Geçtiğimiz günlerde Labelexpo başarı ile sonlandı. Fuar sizin beklentilerinizle örtüştü mü?
Öncesinde dünyadaki ekonomik şartlardan dolayı esasında biraz endişeliydik. Ama fuar bittiğinde sonuçlar olumluydu ve beklentilerimizi karşıladı. Dünyanın her yerinden insanlar vardı. İnsanlar geldiklerinde kafalarında Indigo ile nasıl katma değerli iş yapabilirim, nasıl para kazanabilirim diye fikirleri vardı. Indigo 6000 serisi ve 20000 için Labelexpo çok başarılı bir fuardı.
Avrasya Ambalaj 2019 İstanbul Fuarı’nı nasıl buldunuz?
Düşündüğümden daha büyük. Belli bir kalite standardı, global firmalar ve çok ihracat ürünü var. Benim için de çok gurur verici bir fuar. Gezerken stantlarda Indigo baskı makinelerimizin fotoğraflarını, basılmış etiket ve ambalajları görüyorum. Bu da bana Türkiye’ye daha fazla yatırım yapmak için güven ve motivasyon veriyor.

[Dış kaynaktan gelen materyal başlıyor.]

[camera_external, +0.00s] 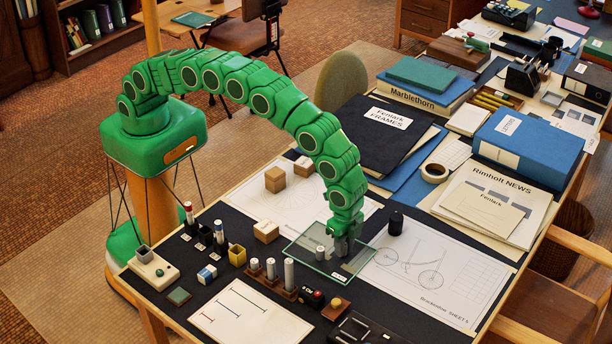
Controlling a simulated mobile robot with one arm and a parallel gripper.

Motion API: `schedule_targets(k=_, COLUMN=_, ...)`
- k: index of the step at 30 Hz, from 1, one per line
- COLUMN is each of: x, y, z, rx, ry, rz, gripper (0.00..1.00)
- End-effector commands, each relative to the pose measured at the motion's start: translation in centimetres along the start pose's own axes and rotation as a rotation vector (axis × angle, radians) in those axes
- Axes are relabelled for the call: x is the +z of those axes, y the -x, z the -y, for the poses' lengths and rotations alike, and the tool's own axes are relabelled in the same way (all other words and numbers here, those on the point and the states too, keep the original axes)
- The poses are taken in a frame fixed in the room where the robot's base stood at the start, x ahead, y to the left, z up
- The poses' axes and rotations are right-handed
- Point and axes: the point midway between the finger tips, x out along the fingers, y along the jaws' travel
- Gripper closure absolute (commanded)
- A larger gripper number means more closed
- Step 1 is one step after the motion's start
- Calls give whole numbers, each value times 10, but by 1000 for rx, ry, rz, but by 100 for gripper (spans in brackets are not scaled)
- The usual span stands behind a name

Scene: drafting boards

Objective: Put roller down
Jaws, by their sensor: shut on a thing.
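My gripper (344,249) points down over the glass plate (303,247) on the dark drafting board. It is shut on the roller, which is mostly hidden between the dark fingers. I cannot tell whether the roller touches the plate. A small grey cylinder (320,254) stands upright on the plate, just left of my gripper. A black cylinder (396,223) stands apart to the right, past the plate's edge.
Wooden blocks (266,231) are at left. Several upright cylinders (289,272) stand in front. A tape roll (435,173), a blue box (528,143) and a black folder (385,130) are behind.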

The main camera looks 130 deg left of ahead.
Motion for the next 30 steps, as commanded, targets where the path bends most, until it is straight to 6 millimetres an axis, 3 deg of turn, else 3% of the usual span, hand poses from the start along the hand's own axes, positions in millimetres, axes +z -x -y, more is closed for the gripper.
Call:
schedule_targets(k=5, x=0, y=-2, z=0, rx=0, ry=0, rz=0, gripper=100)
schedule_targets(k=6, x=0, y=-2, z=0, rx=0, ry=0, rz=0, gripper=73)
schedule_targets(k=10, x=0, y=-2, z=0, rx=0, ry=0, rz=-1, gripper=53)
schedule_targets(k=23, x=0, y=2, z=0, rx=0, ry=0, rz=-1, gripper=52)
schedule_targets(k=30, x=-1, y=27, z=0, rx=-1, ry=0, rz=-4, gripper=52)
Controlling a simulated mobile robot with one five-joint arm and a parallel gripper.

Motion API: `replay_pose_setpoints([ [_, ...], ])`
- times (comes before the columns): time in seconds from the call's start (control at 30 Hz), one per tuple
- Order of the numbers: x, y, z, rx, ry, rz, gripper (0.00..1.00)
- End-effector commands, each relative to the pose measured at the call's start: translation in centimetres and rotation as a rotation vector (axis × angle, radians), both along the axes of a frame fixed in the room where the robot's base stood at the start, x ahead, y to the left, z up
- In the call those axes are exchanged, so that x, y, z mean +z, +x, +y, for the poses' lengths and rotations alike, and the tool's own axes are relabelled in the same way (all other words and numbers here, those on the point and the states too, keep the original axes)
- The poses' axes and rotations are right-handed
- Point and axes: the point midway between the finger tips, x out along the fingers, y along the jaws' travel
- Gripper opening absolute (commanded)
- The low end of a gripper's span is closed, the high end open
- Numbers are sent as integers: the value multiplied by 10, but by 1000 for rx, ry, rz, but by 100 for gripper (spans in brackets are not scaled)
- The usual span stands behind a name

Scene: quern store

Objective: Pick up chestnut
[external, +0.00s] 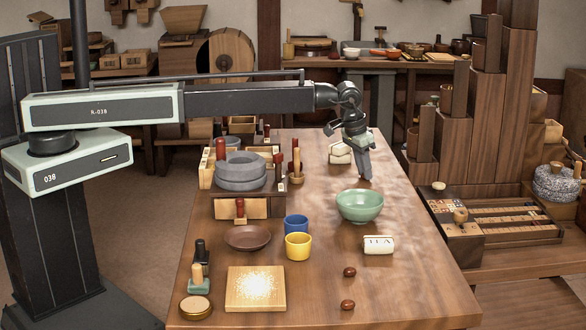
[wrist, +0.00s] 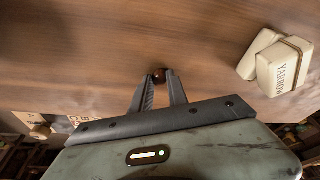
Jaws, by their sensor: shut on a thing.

“drupa’da ziyaretçilerin birkaç gün geçirmek isteyecekleri bir standımız olacak”
Önümüzde drupa var. Orada Indigo tarafında yeni neler olacak?
Söylersem gelmezsiniz. Şu an drupa için konuşmak için erken. Bizim için de sektör için de çok önemli bir fuar. Fuarlar bizim için yeni makineler yanında ne tür çözümler sunacağımızı göstereceğimiz yerler. En azından şu sözü verebilirim: drupa’da ziyaretçilerimiz bir gün değil birkaç gün geçirebilecekleri bir stantla karşılaşacaklar ve birçok şey görebilecekler. Umuyorum ki birçok Türk müşterimiz de orada olacaklar.